__Directions__: Locate all lines with the word "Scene" and copy them out.

__Data to process__:
* * *
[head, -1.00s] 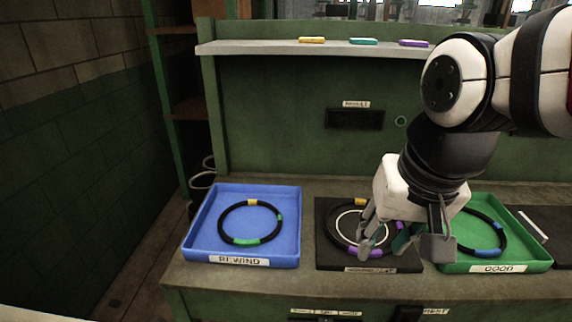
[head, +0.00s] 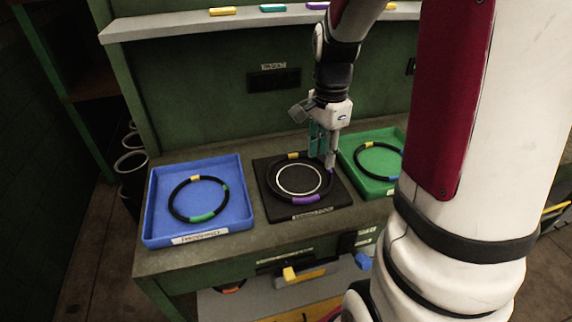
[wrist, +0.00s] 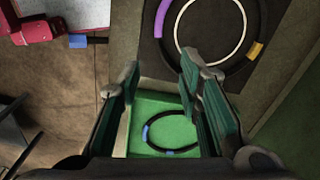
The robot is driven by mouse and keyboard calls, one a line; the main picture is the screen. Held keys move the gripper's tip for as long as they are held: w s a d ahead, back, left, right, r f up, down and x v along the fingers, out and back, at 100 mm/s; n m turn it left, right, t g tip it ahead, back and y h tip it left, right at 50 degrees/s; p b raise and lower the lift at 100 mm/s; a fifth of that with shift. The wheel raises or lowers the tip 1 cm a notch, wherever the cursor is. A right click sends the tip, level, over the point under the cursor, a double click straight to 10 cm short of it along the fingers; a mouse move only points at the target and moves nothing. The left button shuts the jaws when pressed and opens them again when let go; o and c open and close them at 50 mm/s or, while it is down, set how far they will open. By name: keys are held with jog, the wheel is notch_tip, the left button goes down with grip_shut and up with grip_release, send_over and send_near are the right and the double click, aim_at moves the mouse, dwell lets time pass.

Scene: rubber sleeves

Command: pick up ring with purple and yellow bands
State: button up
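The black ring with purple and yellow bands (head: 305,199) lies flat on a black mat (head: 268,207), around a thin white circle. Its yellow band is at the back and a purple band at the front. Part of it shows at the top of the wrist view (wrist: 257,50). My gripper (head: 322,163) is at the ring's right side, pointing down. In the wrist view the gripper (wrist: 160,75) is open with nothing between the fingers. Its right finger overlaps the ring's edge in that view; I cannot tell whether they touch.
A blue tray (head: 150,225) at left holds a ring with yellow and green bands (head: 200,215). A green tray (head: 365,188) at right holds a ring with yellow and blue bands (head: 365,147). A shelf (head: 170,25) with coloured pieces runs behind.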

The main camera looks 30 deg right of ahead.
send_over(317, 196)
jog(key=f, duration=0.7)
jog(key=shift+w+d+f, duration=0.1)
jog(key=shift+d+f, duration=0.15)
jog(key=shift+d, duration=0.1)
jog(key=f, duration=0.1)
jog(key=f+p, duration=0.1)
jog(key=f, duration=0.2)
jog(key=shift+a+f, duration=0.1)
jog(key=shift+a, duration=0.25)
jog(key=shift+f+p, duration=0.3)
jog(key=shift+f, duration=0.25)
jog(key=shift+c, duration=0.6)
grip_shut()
* * *
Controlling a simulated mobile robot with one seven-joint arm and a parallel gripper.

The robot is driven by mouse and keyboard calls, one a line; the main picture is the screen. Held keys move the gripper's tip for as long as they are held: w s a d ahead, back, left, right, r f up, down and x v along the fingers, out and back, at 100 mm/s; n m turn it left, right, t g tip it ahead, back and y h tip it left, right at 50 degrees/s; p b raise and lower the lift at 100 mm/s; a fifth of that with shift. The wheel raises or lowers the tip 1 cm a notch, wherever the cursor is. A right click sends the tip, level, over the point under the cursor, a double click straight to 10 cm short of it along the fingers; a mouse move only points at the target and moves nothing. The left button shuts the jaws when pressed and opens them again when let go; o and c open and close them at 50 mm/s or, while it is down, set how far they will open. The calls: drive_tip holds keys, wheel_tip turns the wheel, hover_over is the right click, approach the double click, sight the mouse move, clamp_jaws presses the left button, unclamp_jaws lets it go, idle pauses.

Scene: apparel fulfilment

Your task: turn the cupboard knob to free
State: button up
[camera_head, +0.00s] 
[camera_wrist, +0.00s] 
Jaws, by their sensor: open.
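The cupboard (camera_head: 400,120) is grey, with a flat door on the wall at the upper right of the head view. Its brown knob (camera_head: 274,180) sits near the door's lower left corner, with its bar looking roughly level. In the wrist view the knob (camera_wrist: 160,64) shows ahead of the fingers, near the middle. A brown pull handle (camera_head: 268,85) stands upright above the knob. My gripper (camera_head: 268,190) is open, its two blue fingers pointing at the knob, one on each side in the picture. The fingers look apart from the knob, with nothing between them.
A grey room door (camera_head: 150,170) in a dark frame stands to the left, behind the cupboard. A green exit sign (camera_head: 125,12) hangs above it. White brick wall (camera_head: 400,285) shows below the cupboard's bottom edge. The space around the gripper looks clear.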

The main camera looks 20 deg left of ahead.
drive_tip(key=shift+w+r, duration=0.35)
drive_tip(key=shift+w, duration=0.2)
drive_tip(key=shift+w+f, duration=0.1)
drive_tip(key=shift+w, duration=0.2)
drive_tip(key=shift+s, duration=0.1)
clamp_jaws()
* * *
__Written answer__:
Scene: rubber sleeves
Scene: apparel fulfilment

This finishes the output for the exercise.